Every item that has been hand crafted captures some of the human energy that went into making it. That is something that can’t be replicated by a machine. That is the “warmth”. An item made by hand is tactile. Primitive or not, that item contains a spirit and becomes a manifestation of our creative potential. Having artisan made objects around me gives me inspiration, indirectly. They do not make me feel that I need to create. Instead, I feel more connected to my human-ness in a comforting way.
A handmade object is imperfect. Perhaps that makes it more relaxing to be around. We are not perfect beings either. Subtly, one is reminded that there is beauty or at least charm in the irregular. Those who love crafts have come to appreciate those inevitable flaws.
It is my belief that handmade objects do add value to our lives. As technology continues to play a bigger role in our lives, it is important to remember how much our hands can do and discover. Handmade connects us to other humans in a sensual way. Handmade reminds us that we are creative beings, with flaws. Could it be possible that having more handmade objects in our lives might nudge us to be more accepting of ourselves and our human imperfections? Can those faults be quirks and considered endearing traits and characterful? More to ponder!
Rather than make a new years resolution, it has become my custom to instead select a motto to rally me for the coming year. This one came to me just before mid-night in a fortune cookie at the New Years Eve party. I think it was the best one of the bunch and one worth sharing.
“Be yourself. No one is more qualified.” How do we do this? As an artist, this statement is particularly meaningful as far as my work is concerned.

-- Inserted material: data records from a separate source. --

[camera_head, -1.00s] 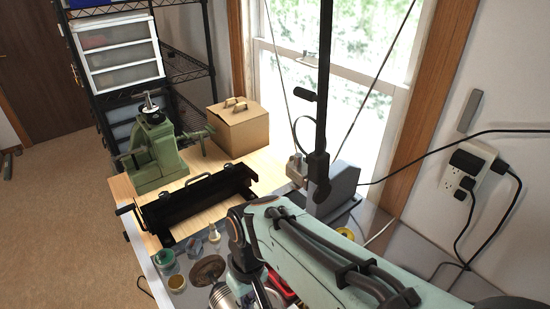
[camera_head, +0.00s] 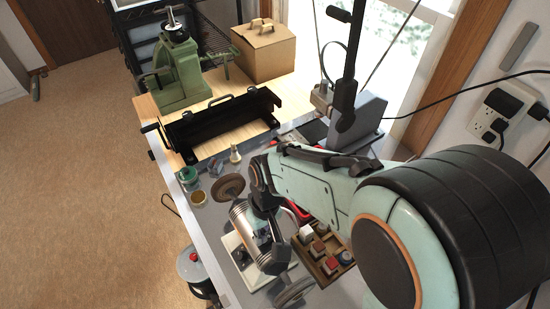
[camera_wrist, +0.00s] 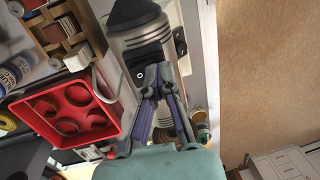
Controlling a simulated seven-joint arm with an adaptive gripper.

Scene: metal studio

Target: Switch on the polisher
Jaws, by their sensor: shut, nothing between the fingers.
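The polisher is a silver motor body (camera_head: 240,216) on the bench, with a brown wheel (camera_head: 229,187) at its far end and another round wheel (camera_head: 295,290) at its near end. My arm covers part of its middle. In the wrist view the ribbed silver polisher body (camera_wrist: 133,45) fills the upper middle. A black switch plate with a white ring mark (camera_wrist: 140,75) sits on its side. My gripper (camera_wrist: 156,76) is shut and empty, its fingertips right beside or over this plate. I cannot tell whether they touch it. The fingers hide part of the plate.
A red tray with round holes (camera_wrist: 70,115) and a wooden compartment box (camera_wrist: 62,30) lie left of the polisher. A black metal frame (camera_head: 222,125), a green press (camera_head: 178,75) and a cardboard box (camera_head: 262,50) stand farther back. Open floor (camera_head: 90,160) lies left of the bench.

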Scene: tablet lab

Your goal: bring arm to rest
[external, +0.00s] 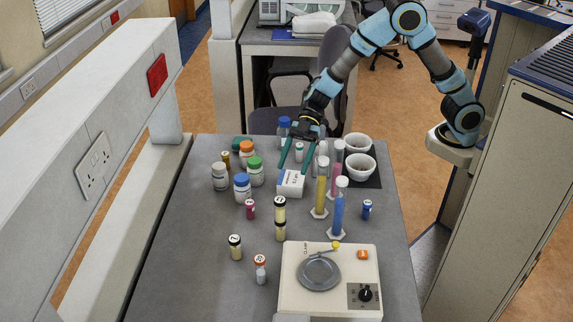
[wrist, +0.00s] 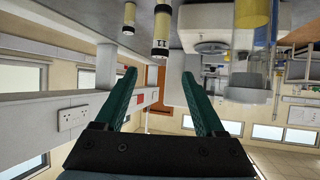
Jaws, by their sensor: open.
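My gripper (external: 296,168) has two green fingers spread apart over the far half of the grey table, above a small white box (external: 291,183). In the wrist view my gripper (wrist: 158,73) shows both fingers apart with nothing held between them. My arm is bent, reaching from its mount at the right over the table's far end. The wrist picture looks upside down, with the table along its top.
White and brown bottles (external: 242,187) with coloured caps stand left of the gripper. Yellow (external: 321,190) and blue (external: 339,208) cylinders and two white bowls (external: 360,167) stand right. A cream device (external: 365,258) with a round plate sits at the front.

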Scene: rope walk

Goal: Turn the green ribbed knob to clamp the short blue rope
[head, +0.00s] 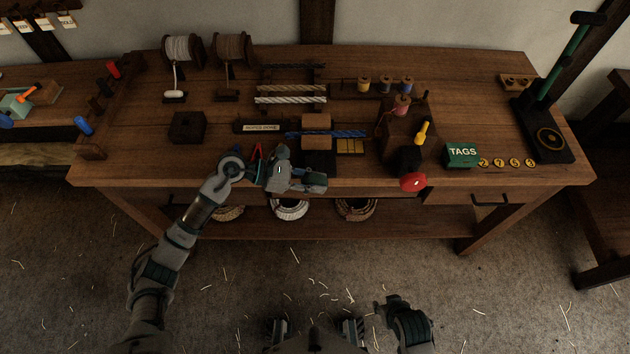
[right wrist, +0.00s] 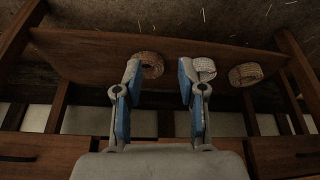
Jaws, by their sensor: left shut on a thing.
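The short blue rope (head: 352,134) lies across the bench through a wooden clamp block (head: 316,122), its ends out on both sides. My left gripper (head: 318,183) is at the bench's front edge, just before the block, and is shut. The green ribbed knob is hidden behind its fingers, which appear closed on it. My right gripper (head: 384,306) is low in front of the bench, far from the block. In the right wrist view my right gripper (right wrist: 158,78) has its blue-padded fingers apart with nothing between them.
A dark post with a yellow handle (head: 422,132) and a red knob (head: 413,182) stand right of the clamp. A green tags box (head: 461,155) is further right. Rope coils (head: 290,208) lie on the lower shelf.

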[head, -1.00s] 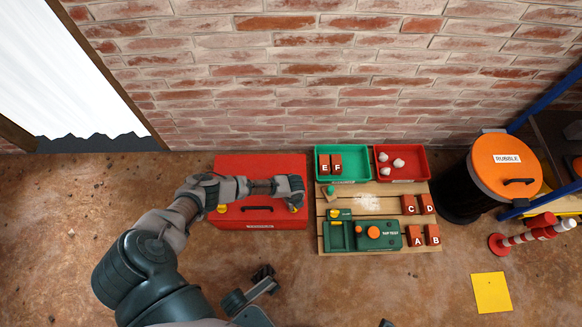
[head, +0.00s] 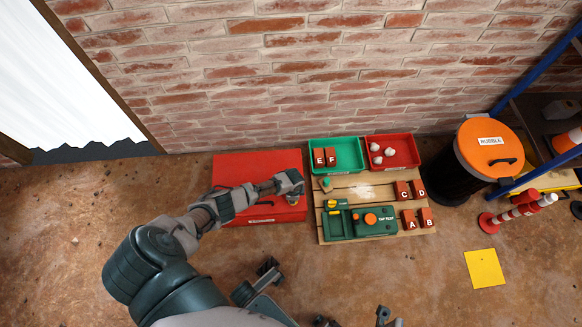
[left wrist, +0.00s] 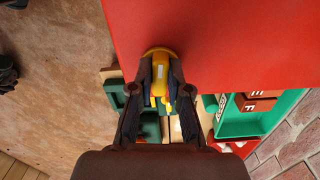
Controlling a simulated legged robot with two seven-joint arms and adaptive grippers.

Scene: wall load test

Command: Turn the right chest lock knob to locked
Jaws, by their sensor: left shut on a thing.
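The red chest (head: 256,165) lies on the floor against the brick wall, and its red face fills the top of the left wrist view (left wrist: 235,45). My left gripper (head: 291,188) is at the chest's right front. In the left wrist view, my left gripper (left wrist: 158,88) has its two fingers closed on both sides of the yellow right lock knob (left wrist: 160,68). The knob's bar and pale mark run along the fingers there. In the head view the gripper mostly covers this knob, and my forearm hides the chest's left front.
A wooden pallet (head: 370,192) stands close to the chest's right, with a green bin (head: 345,168), a red bin (head: 404,162), a green tap test box (head: 385,231) and lettered bricks on it. A black drum with an orange rubble lid (head: 490,165) is farther right. A yellow square (head: 484,268) lies on open floor.

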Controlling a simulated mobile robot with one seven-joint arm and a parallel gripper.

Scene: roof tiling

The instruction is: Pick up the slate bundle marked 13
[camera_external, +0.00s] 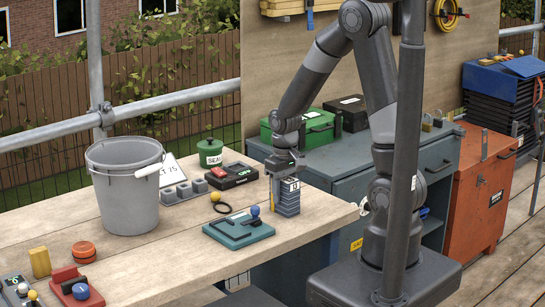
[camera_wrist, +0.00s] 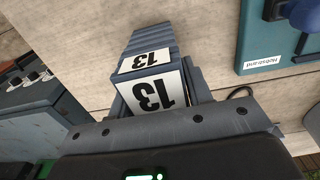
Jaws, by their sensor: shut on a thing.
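The slate bundle (camera_external: 288,199) is a grey stack with ridged layers at the right part of the wooden bench. In the wrist view the bundle (camera_wrist: 151,44) shows white labels reading 13 on its top and near end. My gripper (camera_external: 284,176) is above the bundle, pointing down, and is shut on it. The bundle looks upright in the outside view. I cannot tell whether its underside touches the bench. The fingertips are largely hidden by the bundle and the gripper body.
A teal tool block (camera_external: 239,232) with a blue knob stands just left of the bundle. A grey post (camera_external: 408,140) stands at right.

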I am always trying to understand and define my own style. It is easy to get distracted by creativity all around, many ideas and so much possibility. It is not difficult to lose focus and confidence in what one does. Part of what this year’s motto says to me is, enjoy and appreciate the work of others, but don’t under-value your own efforts. I continue to look at my ceramics to decide what the strong points are and find the essentials. Focus on the positive. Trim away the superfluous. This works for the self too. The fortune cookie message also suggests that if I define and follow my own artistic sensibilities and can be myself, I will be happier. In 2015 I am taking time to see the best of what I do and who I am, and will try to do it better. Now, that’s starting to sound like a resolution!
It was a big push to get Kri Kri Studio to the Dwell on Design show in Los Angeles. Over the course of one year, I built the range of VIT ceramic lamps up from one model to five and added the Eve vase to the vase collection.
But developing and producing products is only part of the picture. I also needed a booth to display my wares. It needed to be designed, built, shipped to the show and set up on site. This time around I was on a pretty tight budget and challenged myself to get the job done spending as little money as possible by re-using as many materials as I could.
My friends Lauren Grossman and Jil Smith shared some valuable input that helped me to arrive at a solution for displaying my products. I also got inspiration from the postcard that my husband, Nigel Foster, designed for the show.
From just down the street at Terra Bella Flowers I scored two, thick 10′ long 2 x 10 planks. These became shelves for the lamps on the back wall. Just by cutting down wheel barrow handles a few inches, I instantly had some shapely supports for the rather substantial shelving. I used canvas salvaged from a previous display to cover the shelves and re-painted them. Smaller pieces of wood for the side wall shelves were easier to find. These I covered with a re-purposed straw blind from IKEA which added texture and visual variety. Bits and pieces from my tableware booths at NYIGF were re-used to build the freestanding box that doubled as a storage compartment. Perhaps the “VIT” letters had seen better days, but, I left them on the canvas for one last go.
A lot of sweat equity went into this booth, but in the end, the only things I needed to purchase were brackets and screws, wheel barrow handles and paint. I did opt to buy a gray sisal rug with dark trim instead of renting the standard one. The cost was about the same but the resulting look was much classier.
I will also add that I found my pallet (free) in the industrial district of Seattle. After it came back, I recycled it easily by sticking it outside the studio with a “free” sign on it.
When it was all over, I felt the booth displayed both lamps and vases to good advantage. Visitors stepped in and were genuinely enthusiastic about my products. Now I have connections to follow-up on and am thinking forward, imagining what my booth will be like next year.